Multiple Detection-Aided Low-Observable Track Initialization Using ML-PDA

Abstract

In low signal-to-noise ratio or heavy clutter environments, target track initialization is a challenging task. The maximum likelihood probabilistic data association (ML-PDA) algorithm has been demonstrated to be effective in dealing with this issue. In practical scenarios, multiple signals from one target via different propagation paths can be detected in a scan. Signals from different propagation paths convey useful information and can improve track initialization performance. However, the conventional ML-PDA algorithm assumes that a target can generate at most one detection per scan. That is, it cannot handle multiple target-originated measurements per scan correctly, nor take full advantage of the additional information contained in those seemingly extraneous returns. In this paper, a multiple-detection ML-PDA (MD-ML-PDA) estimator is proposed to rectify this shortcoming. The proposed estimator exploits the additional information available in all measurements by considering the combinatorial events of association that are formed from MD patterns.
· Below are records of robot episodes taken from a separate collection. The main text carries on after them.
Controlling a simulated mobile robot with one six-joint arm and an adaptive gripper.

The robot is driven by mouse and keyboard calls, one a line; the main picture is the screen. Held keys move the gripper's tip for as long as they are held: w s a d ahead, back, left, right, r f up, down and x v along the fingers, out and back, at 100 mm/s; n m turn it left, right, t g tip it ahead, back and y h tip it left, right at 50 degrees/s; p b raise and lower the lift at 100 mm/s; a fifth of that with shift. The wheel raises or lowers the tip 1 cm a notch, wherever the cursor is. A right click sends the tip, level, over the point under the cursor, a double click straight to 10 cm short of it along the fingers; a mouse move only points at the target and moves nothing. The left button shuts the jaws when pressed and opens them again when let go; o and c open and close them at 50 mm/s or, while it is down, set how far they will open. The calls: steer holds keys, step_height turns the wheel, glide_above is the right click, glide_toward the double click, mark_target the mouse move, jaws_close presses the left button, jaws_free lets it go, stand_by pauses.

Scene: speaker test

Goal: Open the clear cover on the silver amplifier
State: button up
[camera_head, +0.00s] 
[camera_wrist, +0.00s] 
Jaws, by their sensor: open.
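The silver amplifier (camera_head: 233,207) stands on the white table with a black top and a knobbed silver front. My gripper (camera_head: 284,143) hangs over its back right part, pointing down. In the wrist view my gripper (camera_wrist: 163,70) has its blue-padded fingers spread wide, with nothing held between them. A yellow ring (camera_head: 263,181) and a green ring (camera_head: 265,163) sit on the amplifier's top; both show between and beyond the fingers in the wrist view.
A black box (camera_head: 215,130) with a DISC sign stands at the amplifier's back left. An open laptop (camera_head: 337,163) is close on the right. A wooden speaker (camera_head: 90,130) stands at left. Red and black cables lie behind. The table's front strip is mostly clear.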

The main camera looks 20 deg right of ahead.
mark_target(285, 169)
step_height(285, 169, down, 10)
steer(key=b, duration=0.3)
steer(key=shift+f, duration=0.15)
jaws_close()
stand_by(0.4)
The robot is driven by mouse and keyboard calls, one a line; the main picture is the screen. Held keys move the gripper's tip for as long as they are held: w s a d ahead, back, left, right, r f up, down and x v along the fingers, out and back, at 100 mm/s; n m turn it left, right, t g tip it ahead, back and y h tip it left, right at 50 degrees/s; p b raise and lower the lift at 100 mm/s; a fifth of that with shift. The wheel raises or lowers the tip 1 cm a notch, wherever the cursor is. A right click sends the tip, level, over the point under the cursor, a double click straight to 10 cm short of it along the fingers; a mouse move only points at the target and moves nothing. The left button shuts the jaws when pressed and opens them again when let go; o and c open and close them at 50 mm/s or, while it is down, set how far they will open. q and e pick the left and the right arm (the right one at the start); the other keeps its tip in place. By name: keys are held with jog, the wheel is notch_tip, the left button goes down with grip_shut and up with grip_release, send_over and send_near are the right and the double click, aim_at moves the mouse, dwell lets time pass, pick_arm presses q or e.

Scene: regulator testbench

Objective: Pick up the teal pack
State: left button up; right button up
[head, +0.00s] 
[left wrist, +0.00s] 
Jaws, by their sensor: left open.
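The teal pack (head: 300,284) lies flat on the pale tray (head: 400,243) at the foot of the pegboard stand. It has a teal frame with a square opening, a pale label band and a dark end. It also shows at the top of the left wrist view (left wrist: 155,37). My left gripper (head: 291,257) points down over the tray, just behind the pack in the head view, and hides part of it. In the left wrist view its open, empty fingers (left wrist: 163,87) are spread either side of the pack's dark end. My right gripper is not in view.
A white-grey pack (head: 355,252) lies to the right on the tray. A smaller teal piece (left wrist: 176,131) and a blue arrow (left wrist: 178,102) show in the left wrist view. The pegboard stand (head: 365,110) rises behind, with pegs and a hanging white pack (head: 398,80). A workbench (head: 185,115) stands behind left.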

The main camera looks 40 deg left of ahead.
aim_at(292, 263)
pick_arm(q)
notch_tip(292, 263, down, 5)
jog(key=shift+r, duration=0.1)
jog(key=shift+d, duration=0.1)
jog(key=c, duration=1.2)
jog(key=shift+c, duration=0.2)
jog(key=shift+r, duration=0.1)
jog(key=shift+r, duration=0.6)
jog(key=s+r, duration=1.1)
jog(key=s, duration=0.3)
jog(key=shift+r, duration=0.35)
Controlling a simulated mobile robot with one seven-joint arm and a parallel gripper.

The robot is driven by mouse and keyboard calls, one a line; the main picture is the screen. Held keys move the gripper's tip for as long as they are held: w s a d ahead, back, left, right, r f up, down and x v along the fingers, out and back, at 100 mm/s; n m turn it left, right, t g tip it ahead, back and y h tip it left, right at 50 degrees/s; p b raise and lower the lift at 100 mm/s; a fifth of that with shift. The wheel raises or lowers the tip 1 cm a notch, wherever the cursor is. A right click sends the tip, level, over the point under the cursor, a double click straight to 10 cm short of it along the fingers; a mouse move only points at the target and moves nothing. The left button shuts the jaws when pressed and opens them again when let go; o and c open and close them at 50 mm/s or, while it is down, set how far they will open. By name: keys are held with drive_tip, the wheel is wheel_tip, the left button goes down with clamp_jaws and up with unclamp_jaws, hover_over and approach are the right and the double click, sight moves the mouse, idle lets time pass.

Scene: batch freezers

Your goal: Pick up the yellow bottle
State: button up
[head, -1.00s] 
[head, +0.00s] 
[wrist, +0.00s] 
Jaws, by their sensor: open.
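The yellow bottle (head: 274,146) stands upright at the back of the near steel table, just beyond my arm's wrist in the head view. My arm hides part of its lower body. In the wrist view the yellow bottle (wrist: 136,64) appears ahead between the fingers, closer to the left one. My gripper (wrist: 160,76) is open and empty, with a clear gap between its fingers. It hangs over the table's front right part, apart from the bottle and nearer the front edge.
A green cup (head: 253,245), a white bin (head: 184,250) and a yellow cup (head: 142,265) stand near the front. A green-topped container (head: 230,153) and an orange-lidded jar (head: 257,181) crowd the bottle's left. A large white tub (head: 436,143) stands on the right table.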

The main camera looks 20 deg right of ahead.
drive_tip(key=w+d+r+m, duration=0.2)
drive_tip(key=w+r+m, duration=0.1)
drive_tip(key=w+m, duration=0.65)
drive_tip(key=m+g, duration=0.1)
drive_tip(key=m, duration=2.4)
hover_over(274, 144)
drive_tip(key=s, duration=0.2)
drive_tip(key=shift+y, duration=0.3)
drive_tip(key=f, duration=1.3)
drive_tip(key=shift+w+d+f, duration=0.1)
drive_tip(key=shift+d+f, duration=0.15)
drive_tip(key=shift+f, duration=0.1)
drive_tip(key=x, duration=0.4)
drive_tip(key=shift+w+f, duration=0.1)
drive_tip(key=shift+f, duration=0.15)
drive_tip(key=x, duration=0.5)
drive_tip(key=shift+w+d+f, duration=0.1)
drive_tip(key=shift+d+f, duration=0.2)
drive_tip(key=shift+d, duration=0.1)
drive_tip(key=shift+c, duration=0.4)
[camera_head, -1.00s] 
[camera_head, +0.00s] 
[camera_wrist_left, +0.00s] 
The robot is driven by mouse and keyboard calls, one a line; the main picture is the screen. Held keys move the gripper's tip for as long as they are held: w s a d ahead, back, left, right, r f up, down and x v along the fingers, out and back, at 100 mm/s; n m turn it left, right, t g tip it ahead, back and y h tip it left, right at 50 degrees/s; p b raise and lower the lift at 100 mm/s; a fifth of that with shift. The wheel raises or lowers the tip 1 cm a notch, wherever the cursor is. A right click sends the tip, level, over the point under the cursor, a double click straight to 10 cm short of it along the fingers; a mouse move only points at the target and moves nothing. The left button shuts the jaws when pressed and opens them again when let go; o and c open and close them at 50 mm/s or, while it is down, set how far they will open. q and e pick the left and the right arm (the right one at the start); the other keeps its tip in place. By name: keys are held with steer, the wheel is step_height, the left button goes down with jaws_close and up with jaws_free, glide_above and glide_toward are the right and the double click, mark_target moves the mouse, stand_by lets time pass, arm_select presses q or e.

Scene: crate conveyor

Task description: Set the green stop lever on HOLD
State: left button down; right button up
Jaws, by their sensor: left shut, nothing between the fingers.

It is capable of handling the possibility of multiple target-originated measurements per scan with less-than-unity detection probability for various paths in the presence of clutter. The proposed MD-ML-PDA estimator is applied to a simulated sonar target tracking scenario. The same algorithm can be used on other angle-only tracking problems as well. Results show that MD-ML-PDA can effectively handle multiple target-originated measurements and yield improved track initialization performance over the traditional single detection ML-PDA. The Cramer–Rao lower bound for MD track initialization is also derived.